STATED PROBLEM:
Copy everything from the line with "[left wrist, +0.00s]" down to the line with "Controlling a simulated", inclusive of both, exactly as written; leave out all pictures.

INFORMATION SUPPLIED:
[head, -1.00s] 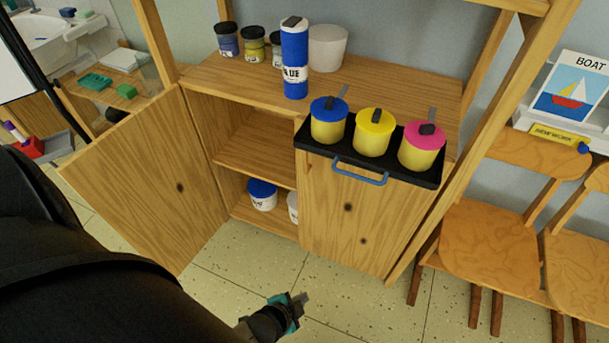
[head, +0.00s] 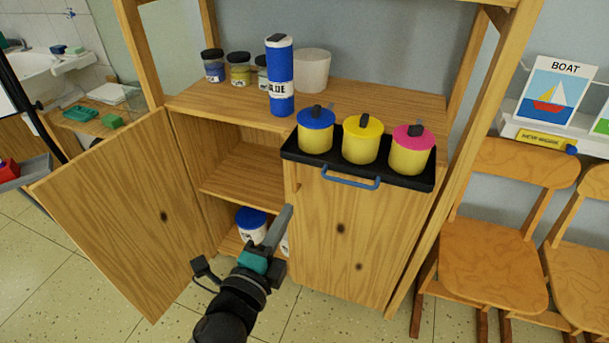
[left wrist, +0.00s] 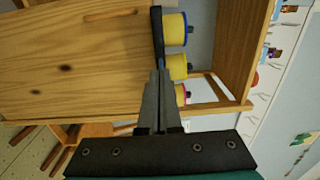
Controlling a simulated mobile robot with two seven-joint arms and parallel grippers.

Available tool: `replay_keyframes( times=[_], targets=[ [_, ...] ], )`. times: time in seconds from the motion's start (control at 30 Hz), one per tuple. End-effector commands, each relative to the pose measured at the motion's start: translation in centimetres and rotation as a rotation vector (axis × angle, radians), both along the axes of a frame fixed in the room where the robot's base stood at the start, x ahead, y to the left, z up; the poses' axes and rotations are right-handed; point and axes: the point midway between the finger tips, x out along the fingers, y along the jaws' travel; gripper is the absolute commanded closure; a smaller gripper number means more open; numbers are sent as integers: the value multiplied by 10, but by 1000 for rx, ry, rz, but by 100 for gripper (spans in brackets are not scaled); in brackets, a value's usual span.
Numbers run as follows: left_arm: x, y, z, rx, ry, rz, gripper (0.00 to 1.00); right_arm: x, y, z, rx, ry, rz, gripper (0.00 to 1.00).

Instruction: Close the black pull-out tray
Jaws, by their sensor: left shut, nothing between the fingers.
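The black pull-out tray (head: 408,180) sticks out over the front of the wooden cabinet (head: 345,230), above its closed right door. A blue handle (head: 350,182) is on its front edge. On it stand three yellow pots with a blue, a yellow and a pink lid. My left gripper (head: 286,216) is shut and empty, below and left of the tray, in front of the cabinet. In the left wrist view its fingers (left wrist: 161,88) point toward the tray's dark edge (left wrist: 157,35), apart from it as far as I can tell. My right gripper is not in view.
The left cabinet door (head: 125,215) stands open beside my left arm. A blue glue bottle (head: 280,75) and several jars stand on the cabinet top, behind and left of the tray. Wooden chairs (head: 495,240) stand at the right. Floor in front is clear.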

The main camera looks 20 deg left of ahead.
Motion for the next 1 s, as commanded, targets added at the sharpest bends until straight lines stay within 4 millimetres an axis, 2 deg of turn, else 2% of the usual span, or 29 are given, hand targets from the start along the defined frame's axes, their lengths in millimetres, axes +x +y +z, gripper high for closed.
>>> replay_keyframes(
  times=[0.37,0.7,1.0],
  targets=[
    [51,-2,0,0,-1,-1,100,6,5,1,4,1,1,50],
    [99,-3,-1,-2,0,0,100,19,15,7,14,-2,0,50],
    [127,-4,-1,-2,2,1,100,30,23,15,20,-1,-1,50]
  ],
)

---

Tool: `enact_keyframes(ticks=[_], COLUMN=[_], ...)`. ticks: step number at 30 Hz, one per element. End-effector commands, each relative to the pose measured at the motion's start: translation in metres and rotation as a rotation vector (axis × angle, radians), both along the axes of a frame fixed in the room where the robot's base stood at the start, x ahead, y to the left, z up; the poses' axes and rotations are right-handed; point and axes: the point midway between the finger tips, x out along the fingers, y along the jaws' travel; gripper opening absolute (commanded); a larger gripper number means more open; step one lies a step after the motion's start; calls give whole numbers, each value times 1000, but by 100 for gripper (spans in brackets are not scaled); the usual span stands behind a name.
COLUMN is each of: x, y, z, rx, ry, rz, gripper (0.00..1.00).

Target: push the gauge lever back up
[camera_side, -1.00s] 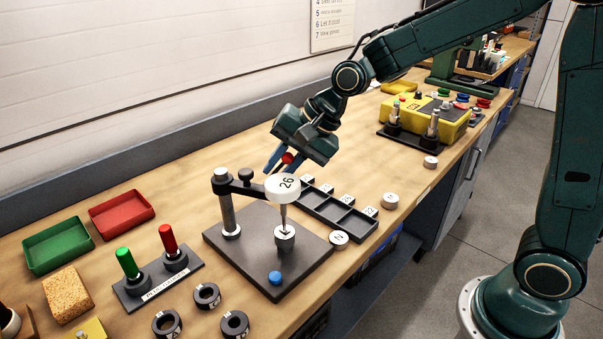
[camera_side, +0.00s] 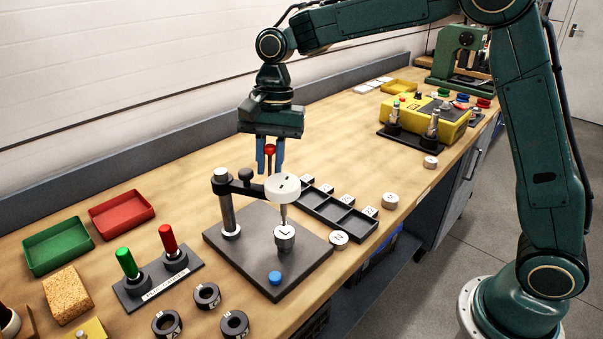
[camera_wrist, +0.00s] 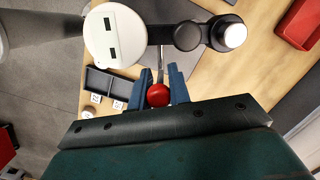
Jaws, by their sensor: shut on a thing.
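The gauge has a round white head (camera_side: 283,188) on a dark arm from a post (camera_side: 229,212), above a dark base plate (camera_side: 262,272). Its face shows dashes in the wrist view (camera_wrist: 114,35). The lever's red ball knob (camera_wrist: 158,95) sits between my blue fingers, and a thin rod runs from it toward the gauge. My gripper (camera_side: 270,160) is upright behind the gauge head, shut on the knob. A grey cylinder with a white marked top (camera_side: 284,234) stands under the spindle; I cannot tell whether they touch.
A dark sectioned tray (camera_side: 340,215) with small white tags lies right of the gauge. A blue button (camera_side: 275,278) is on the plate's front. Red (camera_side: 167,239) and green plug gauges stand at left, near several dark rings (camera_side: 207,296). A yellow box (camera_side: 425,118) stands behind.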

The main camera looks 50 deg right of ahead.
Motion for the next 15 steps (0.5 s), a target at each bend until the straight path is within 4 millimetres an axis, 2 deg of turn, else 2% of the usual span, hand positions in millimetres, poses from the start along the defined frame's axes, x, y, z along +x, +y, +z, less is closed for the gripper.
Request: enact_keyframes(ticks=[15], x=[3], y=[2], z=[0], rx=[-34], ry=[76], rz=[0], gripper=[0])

WORKED ANSWER:
[left wrist, +0.00s] 
Controlling a simulated mobile robot with two seven-joint arms and parallel grippers.

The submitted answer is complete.